The Muslim Judicial Council (MJC) which has governed local Islamic affairs since 1945, came out fighting yesterday amid calls for it to be scrapped.
The MJC, which came under fire after it was linked to the Orion Cold Storage company that allegedly sold halaal-labelled pork, is battling to restore its shattered credibility among Cape Town’s Muslims – some of whom are now calling for government intervention in setting up a halaal certification body.
Pork is forbidden to Muslims, while certifying something as halaal (permissible) means having stringent regulations in place.
Orion imported 18 consignments of poultry last year which was cleared as halaal. It then allegedly sold pork labelled as halaal meat. Orion, however, has not claimed responsibility for selling pork labelled as halaal.
The MJC has on various occasions been blamed for negligence and for issuing halaal certificates as a means to profiteer. Businesses that want to sell halaal products need to pay a fee and register with the MJC.
At a press briefing yesterday, Sheikh Moosa Titus, senior halaal consultant with the MJC Halaal Trust, said Orion had paid a R16 000 service fee to have the 18 consignments cleared as halaal. It also paid a R1 700 registration fee to the Halaal Trust.
MJC president Moulana Ihsaan Hendricks deferred the blame entirely on Orion, saying it was the “epicentre where this criminal act and fraudulent process took place”.
“We are not here to speak in defence of Orion,” he said.
Hendricks said that 75 percent of the Halaal Trust’s profits were ploughed into MJC projects.
MJC spokeswoman Nabeweya Malick said its Halaal Trust “had never certified pork meat or any product derived from pork”.
“It is a fundamental principle and one adhered to diligently by the Halaal Trust throughout its history of service to the community,” she said.
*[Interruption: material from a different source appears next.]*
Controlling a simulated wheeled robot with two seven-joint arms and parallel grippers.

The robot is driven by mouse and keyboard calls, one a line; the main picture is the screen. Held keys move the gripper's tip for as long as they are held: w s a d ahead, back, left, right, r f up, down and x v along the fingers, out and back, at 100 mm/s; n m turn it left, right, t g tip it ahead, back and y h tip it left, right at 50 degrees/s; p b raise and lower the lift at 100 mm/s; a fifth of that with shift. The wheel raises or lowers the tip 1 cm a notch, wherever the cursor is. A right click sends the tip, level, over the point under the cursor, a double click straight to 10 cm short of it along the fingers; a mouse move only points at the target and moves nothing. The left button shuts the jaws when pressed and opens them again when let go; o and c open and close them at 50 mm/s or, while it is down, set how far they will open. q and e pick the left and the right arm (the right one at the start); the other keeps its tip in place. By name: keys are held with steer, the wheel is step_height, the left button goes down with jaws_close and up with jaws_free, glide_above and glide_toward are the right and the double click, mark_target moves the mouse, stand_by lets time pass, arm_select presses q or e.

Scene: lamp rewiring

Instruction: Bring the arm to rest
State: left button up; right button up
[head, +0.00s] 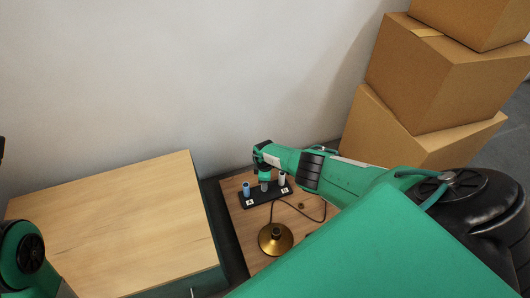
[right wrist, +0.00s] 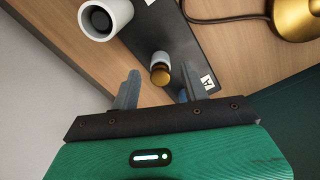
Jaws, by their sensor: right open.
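My right arm (head: 335,176) reaches in from the right over the small wooden table. My right gripper (right wrist: 158,92) is open, its two grey fingers apart. A small white cylinder with a gold-brown end (right wrist: 160,68) stands on the black holder (right wrist: 178,42) in the gap between the fingers, with no clear contact. In the head view the right fingertips are partly hidden at the holder (head: 257,199). Part of my left arm (head: 28,252) shows at the left edge; its gripper is out of view.
The holder also carries a blue cylinder (head: 246,188) and a white one (head: 282,180). A brass lamp base (head: 275,239) with a dark cord stands in front. A pale wooden cabinet (head: 120,225) is at left. Stacked cardboard boxes (head: 425,85) stand behind my right arm.

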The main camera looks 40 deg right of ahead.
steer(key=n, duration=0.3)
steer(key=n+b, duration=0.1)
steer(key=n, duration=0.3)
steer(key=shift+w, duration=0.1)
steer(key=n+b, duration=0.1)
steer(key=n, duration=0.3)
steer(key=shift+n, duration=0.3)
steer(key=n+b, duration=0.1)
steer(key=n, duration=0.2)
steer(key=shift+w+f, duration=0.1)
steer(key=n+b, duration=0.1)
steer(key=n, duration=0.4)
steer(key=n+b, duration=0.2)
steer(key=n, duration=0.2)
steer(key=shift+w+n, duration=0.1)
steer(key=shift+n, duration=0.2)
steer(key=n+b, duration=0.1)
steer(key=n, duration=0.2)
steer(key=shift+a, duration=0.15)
Malick said Orion was registered as an importer of halaal poultry and meat “on a consignment basis”.
“The labels printed during the fraudulent, criminal process, were not Halaal Trust-authorised or MJC labels,” she said.
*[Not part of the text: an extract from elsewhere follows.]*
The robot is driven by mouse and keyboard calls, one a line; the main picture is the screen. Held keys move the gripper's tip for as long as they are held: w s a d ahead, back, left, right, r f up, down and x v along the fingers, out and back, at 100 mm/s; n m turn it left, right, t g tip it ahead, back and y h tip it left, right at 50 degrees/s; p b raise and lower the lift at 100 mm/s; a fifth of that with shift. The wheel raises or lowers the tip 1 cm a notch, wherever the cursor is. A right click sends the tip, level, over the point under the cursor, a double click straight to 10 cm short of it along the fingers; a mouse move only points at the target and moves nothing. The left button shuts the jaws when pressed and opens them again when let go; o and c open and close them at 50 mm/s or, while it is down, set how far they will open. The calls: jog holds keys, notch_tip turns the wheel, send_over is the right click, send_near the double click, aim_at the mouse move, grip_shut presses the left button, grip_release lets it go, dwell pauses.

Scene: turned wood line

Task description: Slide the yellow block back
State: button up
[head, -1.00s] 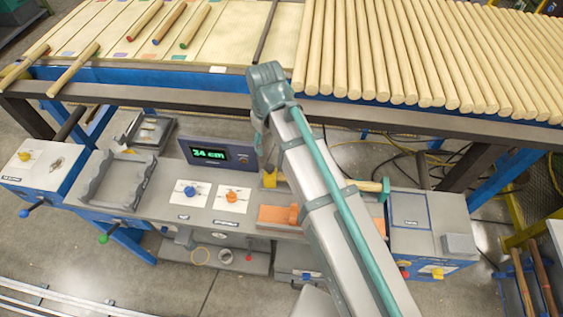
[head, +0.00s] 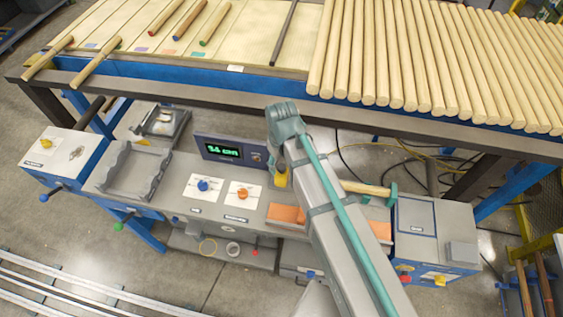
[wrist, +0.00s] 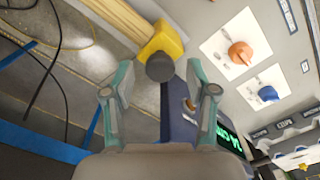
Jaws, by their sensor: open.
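The yellow block (head: 281,178) sits on the grey bench, just left of my arm in the head view. In the wrist view the yellow block (wrist: 165,40) is ahead of my gripper, with a dark round knob (wrist: 160,68) on its near side. My gripper (wrist: 159,72) is open, its two fingers apart on either side of the knob's line. I cannot tell whether they touch it.
A wooden dowel (head: 366,188) lies along the bench beyond the block. A display box (head: 227,150) stands close left of it. Blue (head: 203,185) and orange (head: 243,193) knobs are in front.

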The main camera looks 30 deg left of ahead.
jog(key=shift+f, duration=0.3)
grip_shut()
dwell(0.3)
A local TV station last week fuelled the fire when it alleged the MJC did not want to answer its questions on whether it cleared pork as halaal.
Malick dismissed calls within the local Muslim community for the MJC to be scrapped.
Farid Esack, head of religion studies at the University of Johannesburg, said that the MJC’s “credibility in the Muslim community has been dented”. Esack is a Muslim scholar from Cape Town, who has written extensively on the Muslim community.
“On the surface, it seems that pork products have been branded as halaal with MJC labels. The MJC’s response can at best be described as a public relations disaster,” he said.
Esack said that halaal certification “doesn’t allow things to fall through the cracks”.
“You have Muslims who will flagrantly disobey every single tenet of Islamic law, but the line of pork consumption is not crossed for those Muslims. Pork is involved in this case and that has caused severe damage for the MJC,” he said.
Esack said the MJC would bounce back, though, because the dissidents were “inconsequential”.
“The MJC has a deeply-rooted history in the Muslim community. Every competing organisation has challenged its authority and it has emerged from all those challenges strengthened.
“This is like the ANC. No matter how many blunders, it occupies just too large a space in the imagination of the Muslim community.”
Meanwhile, outside MJC’s offices, an anti-MJC picket was held. Protesters were from the People against Gangsterism and Drugs (Pagad) and the National Consumer Forum (NCF).
Imraahn Mukaddam, chairman of the Western Cape branch of the NCF, called the protest the “occupation of Cashel Avenue”, where the MJC’s offices are based in Crawford. The NCF aims to protect consumer rights.
Some of the protesters had a short scuffle with MJC security guards, although no actual violence took place.
The MJC had contacted the police, who made no arrests but monitored the scene. Mukaddam said the scuffle occurred when “one of our people asked for water and they were threatened at the gate”.
“We are asking for one halaal authority under the government. We are endorsing a campaign against all products certified halaal by the MJC. We will be writing to all companies to withdraw products with MJC labels,” Mukaddam said.
“We are asking for a commission of inquiry into halaal certification and we are asking for government intervention.”
Pagad representative Ihgsaan Bester said that the MJC “lacks transparency”.
“We call for the removal of the MJC,” Bester said.
Meanwhile SMSes creating more doubt about the MJC’s legitimacy have also been circulating. One read that the MJC has “now announced and officially withdrawn certification from all Nando’s outlets countrywide as it was undoubtedly proven that Orion is the main supplier of chicken to all stores”.
“It is your duty as a Muslim not to support these stores until the matter is resolved,” the SMS says.
The MJC said yesterday that this was a hoax and that Nando’s remained halaal.